3 - Where the vulnerability comes from

The server compresses both the secret flag and our controlled data together in the same stream.

Something like:

tar = [flag.txt | guess.txt]
compressed = zlib.compress(tar)
encrypted = chacha20(compressed)
return encrypted_size

This is a fundamental mistake. Because now compression sees:

  • SECRET: Hero{5h0uld...}
  • USER INPUT: Hero{5h0uld...???

If our input starts with the correct prefix of the flag:

Hero{5h0uld_h4v3

then compression will say: “Hey, I’ve seen this before in the flag!”
→ big compression gain
→ final size shrinks.

If our guess is wrong:

Hero{XXXXXXXXXXXX

then compression finds fewer matches
→ size grows.

Thus: By measuring the size of the encrypted output, we can tell if our guess matches the flag.

This is called a compression side-channel attack. This class of bugs is real and dangerous :

  • CRIME
  • BREACH
  • TIME
  • HEIST

All based on the exact same principle.

4 - Turning the leak into an oracle

We want to guess the next character of the flag. We know the flag begins with Hero{. Let’s try guessing the next character.

We test input = “Hero{a” We send a file whose content contains many repetitions of:

salt1 + "Hero{a"
salt2 + "Hero{a"
...
saltN + "Hero{a"

We add the flag (option 1), add our file (option 2), then export (option 3). We note the encrypted length. Then test input = “Hero{b” Same process.

Then “Hero{c”, “Hero{0”, “Hero{_”, … etc. For each candidate character c, we calculate: length(compress(flag + our_payload “prefix+c”))

The candidate producing the smallest size is the correct next character. We append it to our known prefix and repeat.

5 - Amplifying the leakage

The difference in size between correct and incorrect guesses can be small (sometimes 1–3 bytes). To make the detection reliable, we amplify the effect:

  • Many repetitions (“CHUNKS”)

Instead of writing:

prefix + c

we send:

salt1 || prefix+c
salt2 || prefix+c
...
salt800 || prefix+c

The repetition of “prefix+c” strongly boosts compression if c is correct.

  • Random salts

We prepend every repetition with random bytes:

salt + prefix + c

Why? To avoid unintended compression on other parts of the TAR structure. This ensures only the prefix+c region is the repeated pattern the compressor sees.

  • Multiple measurements (SAMPLES)

Each guess is tested multiple times because:

  • server may introduce noise
  • network jitter may reorder packets
  • zlib occasionally has small non-deterministic effects depending on input alignment

We take the minimum or median to smooth randomness.

  • Narrowing down TOP_K

We take only the 5 best candidates (smallest size) and re-test them to select the true best.

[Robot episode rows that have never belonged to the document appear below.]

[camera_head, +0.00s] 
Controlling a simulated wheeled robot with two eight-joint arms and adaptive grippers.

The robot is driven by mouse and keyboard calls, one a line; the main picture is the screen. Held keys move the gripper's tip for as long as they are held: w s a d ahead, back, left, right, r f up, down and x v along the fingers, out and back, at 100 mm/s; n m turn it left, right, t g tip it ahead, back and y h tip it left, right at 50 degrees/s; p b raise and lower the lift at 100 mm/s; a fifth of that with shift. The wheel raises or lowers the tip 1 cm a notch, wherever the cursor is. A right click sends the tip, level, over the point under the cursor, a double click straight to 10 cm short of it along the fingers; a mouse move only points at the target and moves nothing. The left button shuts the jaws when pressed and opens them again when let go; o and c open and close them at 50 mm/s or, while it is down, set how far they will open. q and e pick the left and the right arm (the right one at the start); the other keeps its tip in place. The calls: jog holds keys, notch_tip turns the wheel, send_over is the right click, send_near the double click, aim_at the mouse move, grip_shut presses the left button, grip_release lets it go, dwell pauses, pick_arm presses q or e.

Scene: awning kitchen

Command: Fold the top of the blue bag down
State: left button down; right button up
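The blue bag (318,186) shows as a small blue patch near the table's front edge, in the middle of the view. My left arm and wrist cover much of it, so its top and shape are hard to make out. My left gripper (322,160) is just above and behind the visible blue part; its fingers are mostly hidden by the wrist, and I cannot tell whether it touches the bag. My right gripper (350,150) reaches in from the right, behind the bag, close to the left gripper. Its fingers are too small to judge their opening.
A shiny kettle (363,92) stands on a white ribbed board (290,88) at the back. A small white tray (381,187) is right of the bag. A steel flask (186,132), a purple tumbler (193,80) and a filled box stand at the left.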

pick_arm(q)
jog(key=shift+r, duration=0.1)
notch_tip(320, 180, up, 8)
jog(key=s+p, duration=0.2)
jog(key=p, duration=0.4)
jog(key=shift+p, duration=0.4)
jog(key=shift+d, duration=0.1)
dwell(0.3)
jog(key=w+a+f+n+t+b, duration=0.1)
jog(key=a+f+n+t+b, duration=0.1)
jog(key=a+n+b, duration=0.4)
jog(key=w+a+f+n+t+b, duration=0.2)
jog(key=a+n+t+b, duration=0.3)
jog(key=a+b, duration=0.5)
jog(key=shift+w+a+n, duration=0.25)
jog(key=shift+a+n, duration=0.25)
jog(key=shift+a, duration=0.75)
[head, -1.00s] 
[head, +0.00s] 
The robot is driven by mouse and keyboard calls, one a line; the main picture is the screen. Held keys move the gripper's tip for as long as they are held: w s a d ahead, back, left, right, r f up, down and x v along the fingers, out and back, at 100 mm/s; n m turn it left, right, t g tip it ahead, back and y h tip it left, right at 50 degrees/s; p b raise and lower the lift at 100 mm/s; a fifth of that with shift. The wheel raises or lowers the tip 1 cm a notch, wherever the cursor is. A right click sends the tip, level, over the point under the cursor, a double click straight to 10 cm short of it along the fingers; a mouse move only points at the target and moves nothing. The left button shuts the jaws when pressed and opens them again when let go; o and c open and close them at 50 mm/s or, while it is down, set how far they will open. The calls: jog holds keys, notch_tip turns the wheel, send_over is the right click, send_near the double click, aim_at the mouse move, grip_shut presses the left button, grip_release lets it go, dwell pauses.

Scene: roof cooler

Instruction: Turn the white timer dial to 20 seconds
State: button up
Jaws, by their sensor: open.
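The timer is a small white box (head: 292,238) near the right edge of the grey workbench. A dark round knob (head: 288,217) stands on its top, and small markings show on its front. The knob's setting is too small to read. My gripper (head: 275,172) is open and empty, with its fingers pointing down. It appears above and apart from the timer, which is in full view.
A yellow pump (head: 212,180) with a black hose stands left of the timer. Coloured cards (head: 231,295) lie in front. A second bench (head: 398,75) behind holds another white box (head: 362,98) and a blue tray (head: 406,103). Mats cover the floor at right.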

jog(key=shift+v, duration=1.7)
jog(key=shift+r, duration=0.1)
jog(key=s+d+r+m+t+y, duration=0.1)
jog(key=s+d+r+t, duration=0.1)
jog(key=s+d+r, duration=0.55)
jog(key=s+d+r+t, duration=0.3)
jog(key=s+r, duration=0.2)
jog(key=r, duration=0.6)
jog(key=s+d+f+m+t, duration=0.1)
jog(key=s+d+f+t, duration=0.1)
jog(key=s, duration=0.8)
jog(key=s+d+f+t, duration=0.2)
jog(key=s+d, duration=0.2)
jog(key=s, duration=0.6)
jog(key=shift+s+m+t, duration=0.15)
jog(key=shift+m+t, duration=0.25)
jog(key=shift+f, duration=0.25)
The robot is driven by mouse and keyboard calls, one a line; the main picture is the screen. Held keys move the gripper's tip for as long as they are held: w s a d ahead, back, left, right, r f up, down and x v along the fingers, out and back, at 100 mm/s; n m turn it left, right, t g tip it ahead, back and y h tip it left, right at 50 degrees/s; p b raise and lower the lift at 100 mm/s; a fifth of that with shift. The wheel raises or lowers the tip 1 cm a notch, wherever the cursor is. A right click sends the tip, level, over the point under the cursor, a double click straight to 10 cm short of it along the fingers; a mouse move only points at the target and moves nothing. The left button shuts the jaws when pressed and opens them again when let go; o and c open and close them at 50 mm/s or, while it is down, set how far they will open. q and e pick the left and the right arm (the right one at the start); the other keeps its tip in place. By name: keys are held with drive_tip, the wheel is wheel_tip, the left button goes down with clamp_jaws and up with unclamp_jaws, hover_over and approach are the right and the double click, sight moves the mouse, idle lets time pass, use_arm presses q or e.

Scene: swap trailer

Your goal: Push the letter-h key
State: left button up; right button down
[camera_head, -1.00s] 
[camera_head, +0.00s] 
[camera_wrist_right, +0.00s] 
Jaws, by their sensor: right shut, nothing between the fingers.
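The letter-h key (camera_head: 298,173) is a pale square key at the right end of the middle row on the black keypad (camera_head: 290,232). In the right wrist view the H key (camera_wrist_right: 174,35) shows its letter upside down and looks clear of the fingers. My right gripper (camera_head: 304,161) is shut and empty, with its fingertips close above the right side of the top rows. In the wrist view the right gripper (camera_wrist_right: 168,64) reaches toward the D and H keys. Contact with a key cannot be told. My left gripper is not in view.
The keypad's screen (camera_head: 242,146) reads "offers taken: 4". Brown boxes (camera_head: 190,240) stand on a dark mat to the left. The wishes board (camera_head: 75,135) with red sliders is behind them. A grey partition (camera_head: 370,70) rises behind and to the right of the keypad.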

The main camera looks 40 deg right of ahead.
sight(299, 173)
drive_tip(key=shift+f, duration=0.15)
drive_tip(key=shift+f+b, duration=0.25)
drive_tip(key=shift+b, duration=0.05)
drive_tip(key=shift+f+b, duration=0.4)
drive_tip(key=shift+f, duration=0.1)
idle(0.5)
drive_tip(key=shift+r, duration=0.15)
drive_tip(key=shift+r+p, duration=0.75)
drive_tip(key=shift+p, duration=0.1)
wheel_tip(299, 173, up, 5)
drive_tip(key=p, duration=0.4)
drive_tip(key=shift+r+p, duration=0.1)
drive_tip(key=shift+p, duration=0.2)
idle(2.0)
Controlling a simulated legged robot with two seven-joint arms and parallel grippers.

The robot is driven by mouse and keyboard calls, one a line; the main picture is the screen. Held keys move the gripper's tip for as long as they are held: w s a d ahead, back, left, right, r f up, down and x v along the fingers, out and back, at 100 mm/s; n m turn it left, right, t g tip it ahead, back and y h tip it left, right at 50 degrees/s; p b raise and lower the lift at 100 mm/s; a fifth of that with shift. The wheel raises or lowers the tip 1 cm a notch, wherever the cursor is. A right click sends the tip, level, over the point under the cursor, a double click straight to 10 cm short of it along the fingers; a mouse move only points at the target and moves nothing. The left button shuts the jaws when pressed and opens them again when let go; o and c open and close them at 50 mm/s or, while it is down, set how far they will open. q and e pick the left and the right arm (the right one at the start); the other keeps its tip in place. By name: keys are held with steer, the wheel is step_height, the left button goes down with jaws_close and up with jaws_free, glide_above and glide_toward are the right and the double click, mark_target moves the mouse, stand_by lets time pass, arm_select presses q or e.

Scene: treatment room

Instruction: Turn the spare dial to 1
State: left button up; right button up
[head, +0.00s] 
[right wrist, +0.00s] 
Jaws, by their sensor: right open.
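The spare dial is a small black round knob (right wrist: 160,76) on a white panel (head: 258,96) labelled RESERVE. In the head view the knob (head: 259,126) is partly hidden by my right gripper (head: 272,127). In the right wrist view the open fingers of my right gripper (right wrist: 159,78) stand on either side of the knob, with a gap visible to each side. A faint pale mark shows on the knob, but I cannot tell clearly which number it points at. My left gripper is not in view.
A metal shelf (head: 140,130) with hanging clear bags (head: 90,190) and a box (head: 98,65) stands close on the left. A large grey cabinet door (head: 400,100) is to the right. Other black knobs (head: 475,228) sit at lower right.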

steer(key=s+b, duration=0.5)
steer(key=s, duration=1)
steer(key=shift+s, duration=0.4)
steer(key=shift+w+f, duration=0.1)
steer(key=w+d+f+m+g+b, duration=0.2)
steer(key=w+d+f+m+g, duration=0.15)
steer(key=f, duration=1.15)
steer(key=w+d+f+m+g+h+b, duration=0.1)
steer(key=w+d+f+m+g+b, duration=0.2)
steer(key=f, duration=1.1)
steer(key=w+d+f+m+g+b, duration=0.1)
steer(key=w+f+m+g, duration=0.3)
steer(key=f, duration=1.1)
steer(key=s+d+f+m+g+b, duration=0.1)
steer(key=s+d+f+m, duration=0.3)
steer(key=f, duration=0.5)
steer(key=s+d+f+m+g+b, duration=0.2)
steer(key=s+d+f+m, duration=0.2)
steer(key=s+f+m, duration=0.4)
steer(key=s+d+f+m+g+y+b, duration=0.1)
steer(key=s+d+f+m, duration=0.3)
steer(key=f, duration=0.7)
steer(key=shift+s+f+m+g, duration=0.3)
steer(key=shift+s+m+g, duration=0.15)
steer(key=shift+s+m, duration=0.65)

  • Final convergence check

If two characters are extremely close in score, we re-test until a clear winner appears.

6 - Exploitation script

A simplified version of the final exploit:

payload = b"".join(s + (known_prefix + candidate)
                   for s in salts)

ct_len = query_length(payload.hex().encode())

This is repeated for all characters in the charset:

abcdefghijklmnopqrstuvwxyzABCDEFGHIJKLMNOPQRSTUVWXYZ0123456789_{}-

Once the character that minimizes size is found, we append it and move to the next one. The prefix grows like:

Hero{5
Hero{5h
Hero{5h0
Hero{5h0u
...
Hero{5h0uld_h4v3_u53d_3ncryp7_7h3n_c
Hero{5h0uld_h4v3_u53d_3ncryp7_7h3n_c0
Hero{5h0uld_h4v3_u53d_3ncryp7_7h3n_c0m
...
Hero{5h0uld_h4v3_u53d_3ncryp7_7h3n_c0mpr355_1n5734d}

Exactly like solving a crossword puzzle where the server reveals “hotter/colder” based on compression.

The entire script is :

import os
import random
import string
from pwn import context, remote

# Configuration
HOST = "crypto.heroctf.fr"
PORT = 9002
PREFIX = b"Hero{5h0uld_h4v3_u53d_3ncryp7_7h3n_"
CHARSET = string.ascii_letters + string.digits + "_{}-"
CHUNKS = 800
SALT_LEN = 8
SAMPLES = 5
TOP_K = 5

context.log_level = "error"

def build_payload(prefix, salts):
    return b"".join(s + prefix for s in salts)

class Oracle:
    def __init__(self):
        self.host = HOST
        self.port = PORT
        self.conn = self._connect()

    def _connect(self):
        try:
            if getattr(self, "conn", None):
                self.conn.close()
        except Exception:
            pass
        return remote(self.host, self.port, timeout=10)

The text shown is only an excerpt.